The bitter name calling between the two governments has greatly been toned down in recent times, and vaguely conciliatory noises have been made from both sides. However, there are also signs that even under Conservative prime minister Cameron, Mugabe is not going to get the warm and fuzzy relations he would like to have with the British.

The Church of England’s head, Rowan Martin, has just been on a trip to Zimbabwe. Chief amongst his aims was to try to negotiate some relief for a faction of the deeply divided Zimbabwean church that claims persecution by the other faction. The faction Martin went to offer moral support to says the police are the instruments of their persecution, and Martin met Mugabe to ask him to intervene.

Some read Martin’s meeting with Mugabe as a possible sign of British government sanction of the visit, and wondered whether it signaled a willingness to warm up to Mugabe.

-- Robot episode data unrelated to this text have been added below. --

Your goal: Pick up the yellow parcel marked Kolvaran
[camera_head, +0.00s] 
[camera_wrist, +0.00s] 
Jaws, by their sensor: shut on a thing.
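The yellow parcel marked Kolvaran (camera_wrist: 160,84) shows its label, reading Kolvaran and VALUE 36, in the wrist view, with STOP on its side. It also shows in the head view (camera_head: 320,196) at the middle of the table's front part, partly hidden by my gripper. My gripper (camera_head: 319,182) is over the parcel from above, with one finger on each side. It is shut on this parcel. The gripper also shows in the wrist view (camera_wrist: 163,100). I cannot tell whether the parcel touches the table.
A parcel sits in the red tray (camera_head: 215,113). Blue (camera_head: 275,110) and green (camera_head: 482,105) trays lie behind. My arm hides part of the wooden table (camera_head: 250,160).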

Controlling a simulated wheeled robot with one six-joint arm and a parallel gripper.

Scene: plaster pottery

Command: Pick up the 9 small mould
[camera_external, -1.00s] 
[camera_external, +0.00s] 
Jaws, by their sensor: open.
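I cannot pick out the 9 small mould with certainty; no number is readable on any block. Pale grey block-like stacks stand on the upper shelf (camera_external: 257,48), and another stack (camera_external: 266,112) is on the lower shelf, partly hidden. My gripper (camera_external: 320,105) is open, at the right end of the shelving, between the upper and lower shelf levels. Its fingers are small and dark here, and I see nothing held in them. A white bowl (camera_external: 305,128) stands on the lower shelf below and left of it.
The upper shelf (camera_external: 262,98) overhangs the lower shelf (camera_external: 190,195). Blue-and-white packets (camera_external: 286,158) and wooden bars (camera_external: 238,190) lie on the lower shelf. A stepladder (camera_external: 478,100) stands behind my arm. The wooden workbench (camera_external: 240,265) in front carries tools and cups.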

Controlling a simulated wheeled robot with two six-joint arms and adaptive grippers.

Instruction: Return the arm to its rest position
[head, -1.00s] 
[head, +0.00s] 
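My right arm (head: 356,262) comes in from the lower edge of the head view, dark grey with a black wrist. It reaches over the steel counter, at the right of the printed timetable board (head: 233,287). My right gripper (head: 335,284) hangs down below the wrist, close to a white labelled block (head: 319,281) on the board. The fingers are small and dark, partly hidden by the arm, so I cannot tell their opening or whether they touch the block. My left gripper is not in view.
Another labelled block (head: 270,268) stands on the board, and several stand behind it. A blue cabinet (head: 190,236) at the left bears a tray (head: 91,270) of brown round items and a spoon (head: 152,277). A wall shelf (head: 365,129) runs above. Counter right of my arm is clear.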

That notion was quickly squashed, with the Cameron government saying it would ‘facilitate’ Martin’s visit through its Harare embassy, but that he was strictly on church business and that nothing more should be read into the visit about Zim-UK relations.

Then Commonwealth Advisory Bureau mooted the idea of inviting Zimbabwe to rejoin the grouping of mostly former British colonies. Mugabe withdrew Zimbabwe from the Commonwealth in a huff in 2003 after the body questioned the legitimacy and fairness of an election he officially was declared as having won.

The British minister responsible for matters to do with the Commonwealth, David Howell, was quick to shoot down the idea of re-admitting Zimbabwe, although it must also be said there has been no clamor in Harare to rejoin either.

Said the British minister, ‘‘Certainly Britain isn't going to encourage olive branches or anything else to a Mr. Mugabe who is showing no sign of recanting, standing down or removing some of his ZANU thugs from the scene. But I think the Commonwealth certainly sees itself -- when the time comes, which is not yet -- also being a leading force in helping the recovery of Zimbabwe, the restoration of credible and properly monitored elections and the revival of its whole economy and its role in the world."

No sign of any thawing of relations any time soon then, as Mr. Mugabe was hoping would happen under the British administration of his ‘freinds’ the Conservatives.

Mr. Mugabe’s love-hate relationship with the British and his slavish faith in the Conservatives over Labour are both awkward and embarrassing. But there are stark contemporary markers of how out of touch Mr. Mugabe is with the degree of his differences with Cameron.

Mugabe is bitterly hostile to homosexuality. That in itself is not unusual in Africa, where it is a deep taboo even as it goes increasingly mainstream in many western societies. But Mugabe is sharply, provocatively vocal about his hostility to homosexuality, raising even more western hackles than he already does on many other accounts. The amount of attention he has quite un-necessarily paid to bluntly, publicly stating his opinions on the issue suggests an element of goading his western opponents about it, which Mugabe is brilliant at doing. He knows just how to get a rise out of the many westerners who he knows already loathe him for one or another reason.

Yet in Britain and many other western countries, a politician increasingly has more to lose than to gain by opposing homosexuality. Just last week Cameron came out in support of gay marriage, discomforting some within his own party. With this position on an emotive issue Mugabe has spoken so passionately and bluntly about, it is difficult to imagine he and Cameron being ideological soul mates on many other issues.

Mugabe has also spoken out bitterly against what he sees as the utterly cynical western bombing of Libya to remove Mugabe’s friend Muammar Gaddafi and gain preferential access to the country’s oil wealth. In typically blunt terms, but whose basic veracity are hard to argue against, Mugabe has accused the West of having more of self-serving regime-change intent from the start, rather than a primary concern for the welfare of Libyans against their oppressive government as claimed justification for the relentless carpet bombing.

David Cameron was one of the main instigators of the plastering of Libya with bombs, using that ‘campaign’ to earn his stripes as a warrior. There probably is no aspect of the still evolving Libyan situation on which Mugabe and Cameron would see eye to eye.

Mugabe expresses nostalgia for the days when he was once a welcome visitor in London. But in many ways the Conservative prime minister David Cameron has very little in common with the Conservatives of Mugabe’s 30 year old memory. For better or for worse, the Conservatives have radically evolved to keep up with the changing sentiments of the British electorate. But Mr. Mugabe still has in his mind the fond memory of a very different Conservative to that which people like Cameron now actually represents.